# [Provided data]
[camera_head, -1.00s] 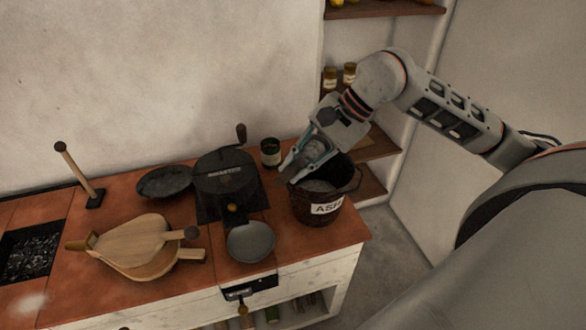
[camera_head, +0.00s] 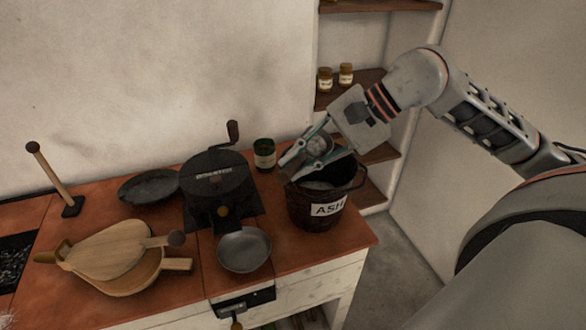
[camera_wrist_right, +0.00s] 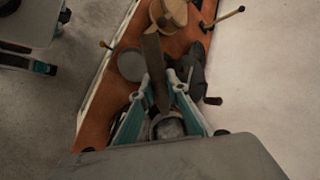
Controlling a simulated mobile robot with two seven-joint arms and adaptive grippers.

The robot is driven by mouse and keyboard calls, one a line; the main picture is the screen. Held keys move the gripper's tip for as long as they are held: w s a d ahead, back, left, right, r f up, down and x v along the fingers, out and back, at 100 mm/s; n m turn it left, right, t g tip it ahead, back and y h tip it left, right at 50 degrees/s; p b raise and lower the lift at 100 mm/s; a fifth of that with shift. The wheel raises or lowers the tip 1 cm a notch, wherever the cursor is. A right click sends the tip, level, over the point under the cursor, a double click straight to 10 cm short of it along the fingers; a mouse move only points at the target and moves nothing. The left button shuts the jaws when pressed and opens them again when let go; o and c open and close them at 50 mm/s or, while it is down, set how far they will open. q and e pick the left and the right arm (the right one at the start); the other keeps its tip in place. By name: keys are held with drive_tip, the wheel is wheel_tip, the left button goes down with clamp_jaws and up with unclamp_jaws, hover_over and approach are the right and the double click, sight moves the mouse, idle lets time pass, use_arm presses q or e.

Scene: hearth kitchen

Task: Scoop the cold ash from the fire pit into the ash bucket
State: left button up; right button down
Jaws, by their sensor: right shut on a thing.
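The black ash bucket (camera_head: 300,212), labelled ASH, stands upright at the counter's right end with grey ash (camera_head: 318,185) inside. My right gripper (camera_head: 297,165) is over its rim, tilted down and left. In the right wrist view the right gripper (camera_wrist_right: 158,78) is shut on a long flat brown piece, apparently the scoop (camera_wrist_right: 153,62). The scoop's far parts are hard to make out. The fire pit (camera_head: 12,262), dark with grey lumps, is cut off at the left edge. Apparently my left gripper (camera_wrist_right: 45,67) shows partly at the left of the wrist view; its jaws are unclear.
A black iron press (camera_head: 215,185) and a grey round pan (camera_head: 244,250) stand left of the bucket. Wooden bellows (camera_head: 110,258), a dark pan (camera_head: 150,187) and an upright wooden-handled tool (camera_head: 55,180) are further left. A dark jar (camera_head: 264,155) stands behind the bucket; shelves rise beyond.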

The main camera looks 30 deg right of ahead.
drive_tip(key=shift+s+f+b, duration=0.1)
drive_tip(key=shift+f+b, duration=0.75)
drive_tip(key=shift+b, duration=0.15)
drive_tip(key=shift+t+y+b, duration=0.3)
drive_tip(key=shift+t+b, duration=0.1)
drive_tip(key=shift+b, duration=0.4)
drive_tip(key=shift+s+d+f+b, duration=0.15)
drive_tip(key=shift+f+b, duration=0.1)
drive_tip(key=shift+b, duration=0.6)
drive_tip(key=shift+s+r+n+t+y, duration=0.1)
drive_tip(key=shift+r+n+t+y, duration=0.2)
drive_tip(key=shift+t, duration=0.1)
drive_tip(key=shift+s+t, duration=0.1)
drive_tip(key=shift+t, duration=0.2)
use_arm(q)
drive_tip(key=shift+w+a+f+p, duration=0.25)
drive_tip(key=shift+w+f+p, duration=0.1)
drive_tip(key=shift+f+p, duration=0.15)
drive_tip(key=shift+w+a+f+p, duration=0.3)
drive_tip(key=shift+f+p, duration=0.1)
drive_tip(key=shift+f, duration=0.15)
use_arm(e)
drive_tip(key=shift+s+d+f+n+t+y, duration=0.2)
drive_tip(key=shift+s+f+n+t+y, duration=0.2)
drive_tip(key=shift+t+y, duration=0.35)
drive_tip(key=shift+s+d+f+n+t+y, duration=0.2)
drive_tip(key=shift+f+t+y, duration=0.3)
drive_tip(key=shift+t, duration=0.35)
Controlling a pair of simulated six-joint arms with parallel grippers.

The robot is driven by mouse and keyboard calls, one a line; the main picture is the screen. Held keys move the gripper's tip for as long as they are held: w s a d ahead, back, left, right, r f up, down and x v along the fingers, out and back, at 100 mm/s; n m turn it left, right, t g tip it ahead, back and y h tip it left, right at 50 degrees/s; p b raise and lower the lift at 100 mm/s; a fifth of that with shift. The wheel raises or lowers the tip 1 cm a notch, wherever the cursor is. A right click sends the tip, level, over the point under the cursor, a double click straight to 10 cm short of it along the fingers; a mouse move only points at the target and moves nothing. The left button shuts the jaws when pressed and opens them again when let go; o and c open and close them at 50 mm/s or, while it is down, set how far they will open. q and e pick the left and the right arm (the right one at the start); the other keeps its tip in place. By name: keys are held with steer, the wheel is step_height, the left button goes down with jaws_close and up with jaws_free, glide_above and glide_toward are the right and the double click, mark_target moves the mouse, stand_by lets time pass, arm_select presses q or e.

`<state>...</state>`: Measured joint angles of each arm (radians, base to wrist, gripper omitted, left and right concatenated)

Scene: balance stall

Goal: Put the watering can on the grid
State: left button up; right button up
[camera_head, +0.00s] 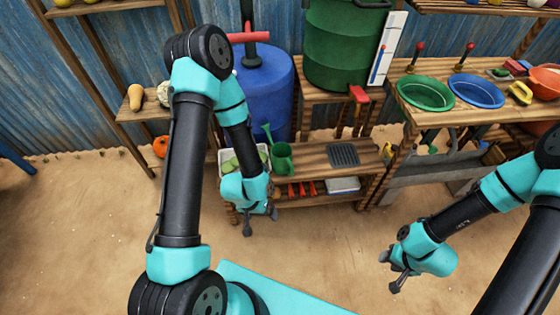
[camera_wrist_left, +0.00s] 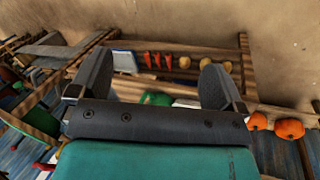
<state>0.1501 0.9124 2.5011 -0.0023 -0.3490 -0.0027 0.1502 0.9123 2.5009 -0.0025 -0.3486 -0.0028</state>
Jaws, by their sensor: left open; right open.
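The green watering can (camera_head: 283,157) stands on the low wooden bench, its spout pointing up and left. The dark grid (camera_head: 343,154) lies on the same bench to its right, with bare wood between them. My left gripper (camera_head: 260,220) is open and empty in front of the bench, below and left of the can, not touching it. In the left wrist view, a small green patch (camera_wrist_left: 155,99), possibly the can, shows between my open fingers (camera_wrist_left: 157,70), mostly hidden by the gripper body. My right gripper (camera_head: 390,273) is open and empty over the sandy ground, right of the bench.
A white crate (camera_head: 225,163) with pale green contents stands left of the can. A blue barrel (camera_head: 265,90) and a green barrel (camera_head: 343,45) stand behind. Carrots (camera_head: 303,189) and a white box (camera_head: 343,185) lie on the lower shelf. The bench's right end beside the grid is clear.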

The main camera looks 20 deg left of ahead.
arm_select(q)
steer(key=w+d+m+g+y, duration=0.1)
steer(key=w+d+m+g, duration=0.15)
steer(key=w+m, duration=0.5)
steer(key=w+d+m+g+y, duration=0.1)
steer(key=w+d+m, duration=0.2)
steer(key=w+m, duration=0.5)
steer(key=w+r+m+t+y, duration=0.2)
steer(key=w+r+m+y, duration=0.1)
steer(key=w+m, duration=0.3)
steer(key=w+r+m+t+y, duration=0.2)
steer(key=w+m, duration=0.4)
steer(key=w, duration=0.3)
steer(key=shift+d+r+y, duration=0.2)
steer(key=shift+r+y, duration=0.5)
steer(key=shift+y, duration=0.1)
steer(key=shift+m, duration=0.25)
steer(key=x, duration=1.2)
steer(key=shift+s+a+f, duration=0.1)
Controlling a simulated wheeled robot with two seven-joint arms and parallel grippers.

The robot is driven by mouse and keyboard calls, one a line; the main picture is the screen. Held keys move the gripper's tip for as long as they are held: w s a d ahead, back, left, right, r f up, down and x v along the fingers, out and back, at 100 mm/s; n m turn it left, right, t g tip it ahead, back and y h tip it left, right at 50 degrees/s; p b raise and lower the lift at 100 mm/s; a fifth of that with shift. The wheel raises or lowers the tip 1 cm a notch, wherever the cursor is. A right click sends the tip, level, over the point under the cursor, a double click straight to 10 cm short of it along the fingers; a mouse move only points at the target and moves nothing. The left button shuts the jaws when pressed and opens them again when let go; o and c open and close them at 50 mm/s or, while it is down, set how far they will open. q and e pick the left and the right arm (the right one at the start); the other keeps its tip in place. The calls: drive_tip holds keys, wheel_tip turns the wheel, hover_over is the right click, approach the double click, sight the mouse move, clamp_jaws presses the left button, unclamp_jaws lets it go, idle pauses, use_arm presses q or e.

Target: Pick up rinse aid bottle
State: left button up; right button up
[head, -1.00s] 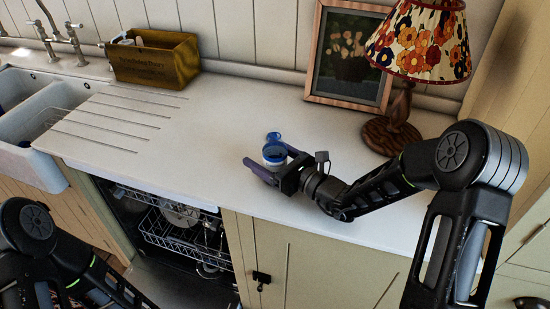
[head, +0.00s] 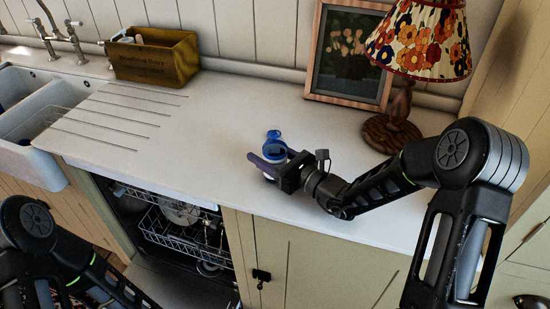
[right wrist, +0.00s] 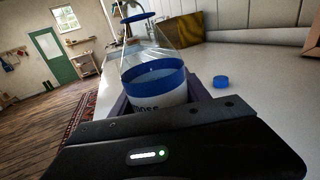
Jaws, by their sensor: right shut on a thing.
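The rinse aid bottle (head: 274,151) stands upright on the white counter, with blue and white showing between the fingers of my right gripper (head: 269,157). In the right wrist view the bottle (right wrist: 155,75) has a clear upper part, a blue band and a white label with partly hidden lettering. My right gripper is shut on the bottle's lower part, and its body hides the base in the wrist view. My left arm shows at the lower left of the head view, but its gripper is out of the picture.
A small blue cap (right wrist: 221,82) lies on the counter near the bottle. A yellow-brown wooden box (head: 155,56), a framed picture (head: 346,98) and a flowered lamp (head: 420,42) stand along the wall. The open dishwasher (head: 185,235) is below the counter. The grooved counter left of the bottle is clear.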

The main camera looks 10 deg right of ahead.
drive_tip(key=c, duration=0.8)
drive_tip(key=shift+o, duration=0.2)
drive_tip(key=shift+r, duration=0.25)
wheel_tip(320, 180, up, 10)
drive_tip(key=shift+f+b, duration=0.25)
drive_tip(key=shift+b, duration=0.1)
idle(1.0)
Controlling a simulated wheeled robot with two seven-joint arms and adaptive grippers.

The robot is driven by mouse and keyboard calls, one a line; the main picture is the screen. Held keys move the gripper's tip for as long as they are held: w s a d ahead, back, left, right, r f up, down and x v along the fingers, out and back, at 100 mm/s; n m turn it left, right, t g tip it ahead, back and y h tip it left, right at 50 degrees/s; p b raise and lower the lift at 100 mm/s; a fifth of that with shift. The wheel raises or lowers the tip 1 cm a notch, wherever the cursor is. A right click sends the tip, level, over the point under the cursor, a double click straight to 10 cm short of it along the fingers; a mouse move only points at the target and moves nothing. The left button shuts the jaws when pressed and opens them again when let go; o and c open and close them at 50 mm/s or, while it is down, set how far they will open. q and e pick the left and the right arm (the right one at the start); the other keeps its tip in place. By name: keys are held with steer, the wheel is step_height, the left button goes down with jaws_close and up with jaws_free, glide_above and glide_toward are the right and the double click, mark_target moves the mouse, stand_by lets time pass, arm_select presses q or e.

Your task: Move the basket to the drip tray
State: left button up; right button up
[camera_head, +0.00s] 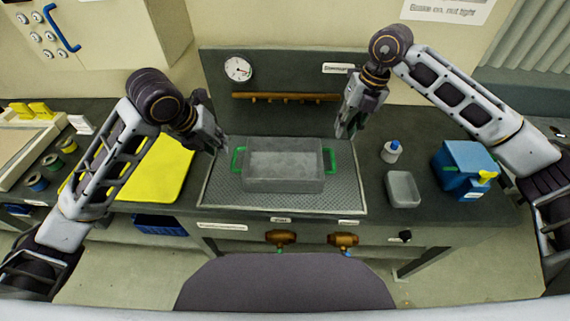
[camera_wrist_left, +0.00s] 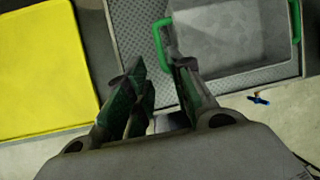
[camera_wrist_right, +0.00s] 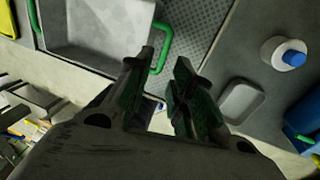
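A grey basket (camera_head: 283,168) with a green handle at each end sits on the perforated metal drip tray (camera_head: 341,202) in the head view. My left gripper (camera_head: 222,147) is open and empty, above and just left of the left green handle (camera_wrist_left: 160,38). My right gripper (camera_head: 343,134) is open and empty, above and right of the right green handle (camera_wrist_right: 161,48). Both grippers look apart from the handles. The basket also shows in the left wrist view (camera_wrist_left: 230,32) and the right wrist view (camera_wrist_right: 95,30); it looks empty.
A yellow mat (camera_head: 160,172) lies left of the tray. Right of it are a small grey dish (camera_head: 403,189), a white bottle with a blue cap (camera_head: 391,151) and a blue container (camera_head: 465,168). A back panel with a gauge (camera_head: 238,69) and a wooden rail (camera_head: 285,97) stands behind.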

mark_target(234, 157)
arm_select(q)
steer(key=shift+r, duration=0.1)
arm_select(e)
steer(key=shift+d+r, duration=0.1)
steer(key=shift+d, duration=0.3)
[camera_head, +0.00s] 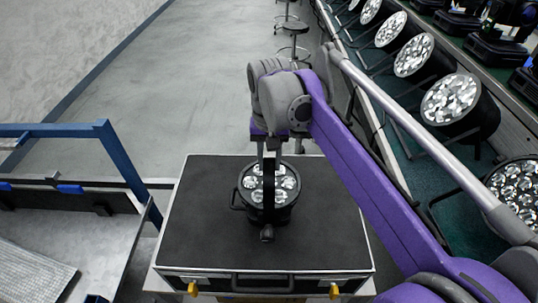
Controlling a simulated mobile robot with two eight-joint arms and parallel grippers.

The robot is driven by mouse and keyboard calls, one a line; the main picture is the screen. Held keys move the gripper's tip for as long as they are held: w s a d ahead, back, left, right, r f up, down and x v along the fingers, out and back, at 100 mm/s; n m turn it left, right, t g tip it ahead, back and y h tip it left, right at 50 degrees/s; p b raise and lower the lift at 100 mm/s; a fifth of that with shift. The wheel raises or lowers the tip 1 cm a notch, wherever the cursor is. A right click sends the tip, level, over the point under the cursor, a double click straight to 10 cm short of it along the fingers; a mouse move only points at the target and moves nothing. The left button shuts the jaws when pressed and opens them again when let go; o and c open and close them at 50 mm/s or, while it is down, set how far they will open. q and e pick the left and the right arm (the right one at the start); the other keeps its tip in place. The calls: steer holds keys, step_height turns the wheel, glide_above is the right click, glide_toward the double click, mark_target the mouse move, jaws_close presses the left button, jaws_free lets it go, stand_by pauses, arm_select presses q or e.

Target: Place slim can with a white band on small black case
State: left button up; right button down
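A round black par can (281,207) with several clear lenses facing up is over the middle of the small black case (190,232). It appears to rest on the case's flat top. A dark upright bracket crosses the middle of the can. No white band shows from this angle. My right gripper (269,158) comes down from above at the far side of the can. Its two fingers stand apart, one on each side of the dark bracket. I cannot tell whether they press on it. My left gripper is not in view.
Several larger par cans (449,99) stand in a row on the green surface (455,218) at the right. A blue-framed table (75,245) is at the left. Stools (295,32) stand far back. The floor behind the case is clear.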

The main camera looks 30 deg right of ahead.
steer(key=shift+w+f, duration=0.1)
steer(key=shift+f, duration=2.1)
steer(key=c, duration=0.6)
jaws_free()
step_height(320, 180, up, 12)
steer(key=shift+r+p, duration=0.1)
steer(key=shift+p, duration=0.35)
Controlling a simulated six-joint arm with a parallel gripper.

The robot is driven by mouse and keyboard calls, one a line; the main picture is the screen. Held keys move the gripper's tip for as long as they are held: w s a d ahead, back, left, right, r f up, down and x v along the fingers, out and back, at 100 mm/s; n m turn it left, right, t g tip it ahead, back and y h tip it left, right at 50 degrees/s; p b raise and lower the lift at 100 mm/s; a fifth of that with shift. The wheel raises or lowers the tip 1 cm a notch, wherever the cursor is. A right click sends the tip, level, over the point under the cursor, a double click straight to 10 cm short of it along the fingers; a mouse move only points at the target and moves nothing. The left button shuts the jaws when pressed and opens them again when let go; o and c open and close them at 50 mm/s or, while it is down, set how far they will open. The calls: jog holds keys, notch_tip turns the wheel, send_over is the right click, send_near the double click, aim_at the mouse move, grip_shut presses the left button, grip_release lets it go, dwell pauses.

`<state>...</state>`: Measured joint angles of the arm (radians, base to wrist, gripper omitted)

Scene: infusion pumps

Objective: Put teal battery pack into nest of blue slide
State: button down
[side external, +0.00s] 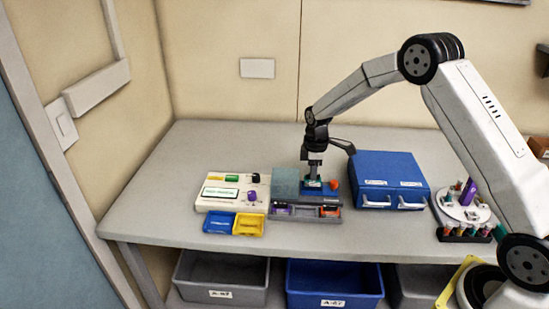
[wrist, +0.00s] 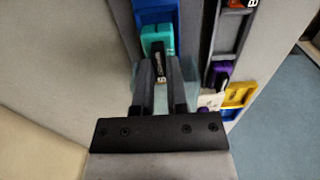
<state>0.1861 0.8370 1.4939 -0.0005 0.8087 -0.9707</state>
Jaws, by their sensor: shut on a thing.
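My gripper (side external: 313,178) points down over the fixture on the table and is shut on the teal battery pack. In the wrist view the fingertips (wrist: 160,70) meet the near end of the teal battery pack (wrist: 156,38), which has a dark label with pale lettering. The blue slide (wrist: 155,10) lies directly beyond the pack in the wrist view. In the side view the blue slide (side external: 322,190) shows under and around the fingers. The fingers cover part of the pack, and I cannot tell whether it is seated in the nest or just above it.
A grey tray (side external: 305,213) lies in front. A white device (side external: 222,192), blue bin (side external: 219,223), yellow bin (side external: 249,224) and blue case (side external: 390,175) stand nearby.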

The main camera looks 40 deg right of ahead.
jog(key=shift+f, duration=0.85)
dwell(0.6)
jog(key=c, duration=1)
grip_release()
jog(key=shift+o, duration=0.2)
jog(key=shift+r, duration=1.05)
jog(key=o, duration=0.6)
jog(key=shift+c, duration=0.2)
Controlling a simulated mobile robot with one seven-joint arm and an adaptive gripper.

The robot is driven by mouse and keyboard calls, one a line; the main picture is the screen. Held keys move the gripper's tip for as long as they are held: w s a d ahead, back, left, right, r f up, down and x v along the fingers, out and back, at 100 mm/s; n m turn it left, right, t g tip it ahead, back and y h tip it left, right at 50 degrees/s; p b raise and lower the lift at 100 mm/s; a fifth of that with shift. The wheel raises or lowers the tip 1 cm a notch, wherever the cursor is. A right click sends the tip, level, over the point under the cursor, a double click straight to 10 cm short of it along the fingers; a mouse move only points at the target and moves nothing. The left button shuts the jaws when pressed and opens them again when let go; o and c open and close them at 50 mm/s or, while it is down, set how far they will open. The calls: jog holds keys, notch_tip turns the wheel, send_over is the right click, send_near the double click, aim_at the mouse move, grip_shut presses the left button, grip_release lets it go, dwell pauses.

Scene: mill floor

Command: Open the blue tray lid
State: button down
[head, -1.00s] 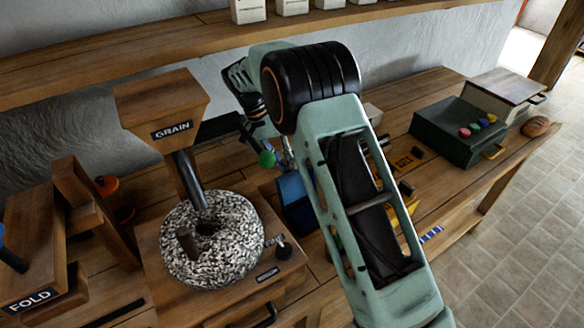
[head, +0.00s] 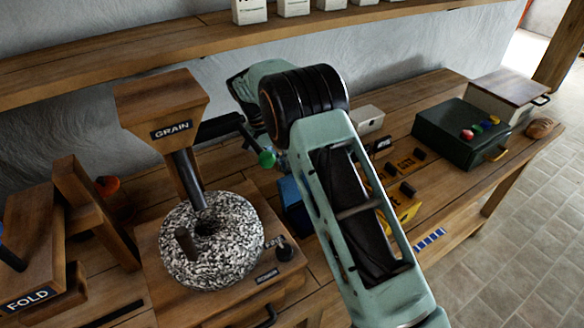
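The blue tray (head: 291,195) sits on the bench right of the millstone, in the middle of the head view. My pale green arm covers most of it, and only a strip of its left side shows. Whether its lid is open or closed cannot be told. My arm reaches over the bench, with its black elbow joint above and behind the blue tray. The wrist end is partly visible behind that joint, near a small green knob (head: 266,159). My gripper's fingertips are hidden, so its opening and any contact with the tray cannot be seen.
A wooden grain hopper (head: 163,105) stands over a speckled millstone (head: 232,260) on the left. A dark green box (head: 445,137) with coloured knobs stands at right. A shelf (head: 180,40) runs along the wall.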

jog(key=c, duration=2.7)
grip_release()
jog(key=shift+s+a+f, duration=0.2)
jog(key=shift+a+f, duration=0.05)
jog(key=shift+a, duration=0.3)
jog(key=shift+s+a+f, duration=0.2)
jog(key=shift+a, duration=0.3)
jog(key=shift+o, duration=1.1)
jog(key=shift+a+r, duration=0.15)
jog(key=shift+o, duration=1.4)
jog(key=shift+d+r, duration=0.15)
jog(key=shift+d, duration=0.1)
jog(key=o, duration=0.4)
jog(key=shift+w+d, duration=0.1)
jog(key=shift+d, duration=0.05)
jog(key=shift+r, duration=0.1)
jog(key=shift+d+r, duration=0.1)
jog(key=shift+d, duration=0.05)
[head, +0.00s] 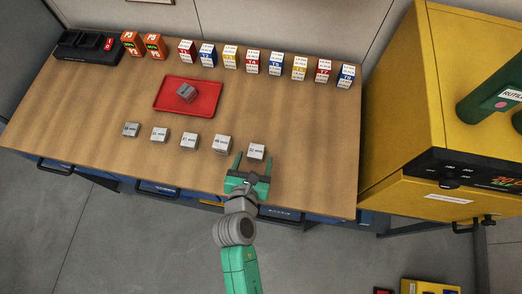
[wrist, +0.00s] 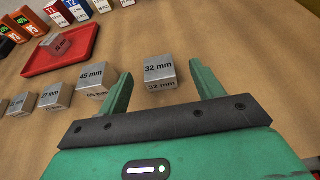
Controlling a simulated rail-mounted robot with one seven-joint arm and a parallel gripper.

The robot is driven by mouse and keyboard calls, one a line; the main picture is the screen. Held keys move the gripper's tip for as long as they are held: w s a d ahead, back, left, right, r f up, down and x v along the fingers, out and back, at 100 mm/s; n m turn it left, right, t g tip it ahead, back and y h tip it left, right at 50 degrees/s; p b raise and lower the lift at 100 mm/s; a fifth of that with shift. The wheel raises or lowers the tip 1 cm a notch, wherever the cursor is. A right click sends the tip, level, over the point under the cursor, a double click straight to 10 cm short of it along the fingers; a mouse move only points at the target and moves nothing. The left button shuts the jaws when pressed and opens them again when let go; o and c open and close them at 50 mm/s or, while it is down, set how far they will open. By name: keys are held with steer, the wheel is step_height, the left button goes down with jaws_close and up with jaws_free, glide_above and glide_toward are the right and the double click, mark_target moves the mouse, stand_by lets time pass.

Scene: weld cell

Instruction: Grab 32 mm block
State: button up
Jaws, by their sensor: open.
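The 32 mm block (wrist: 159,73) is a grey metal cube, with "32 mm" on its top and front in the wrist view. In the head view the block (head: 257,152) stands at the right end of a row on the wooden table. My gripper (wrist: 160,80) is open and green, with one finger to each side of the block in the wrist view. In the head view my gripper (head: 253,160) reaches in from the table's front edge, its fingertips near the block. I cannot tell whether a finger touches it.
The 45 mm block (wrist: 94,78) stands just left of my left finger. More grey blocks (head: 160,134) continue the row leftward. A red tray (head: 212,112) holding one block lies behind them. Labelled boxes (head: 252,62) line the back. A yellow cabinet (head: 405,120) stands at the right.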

# [What the exercise asks]
Reproduce only the lines of the records from the start up to and including the line that holds "Controlling a simulated mobile robot with two seven-joint"; do not carry over any picture.

# [Task result]
[camera_head, -1.00s] 
[camera_head, +0.00s] 
[camera_wrist_right, +0.00s] 
Controlling a simulated mobile robot with two seven-joint arms and adaptive grippers.

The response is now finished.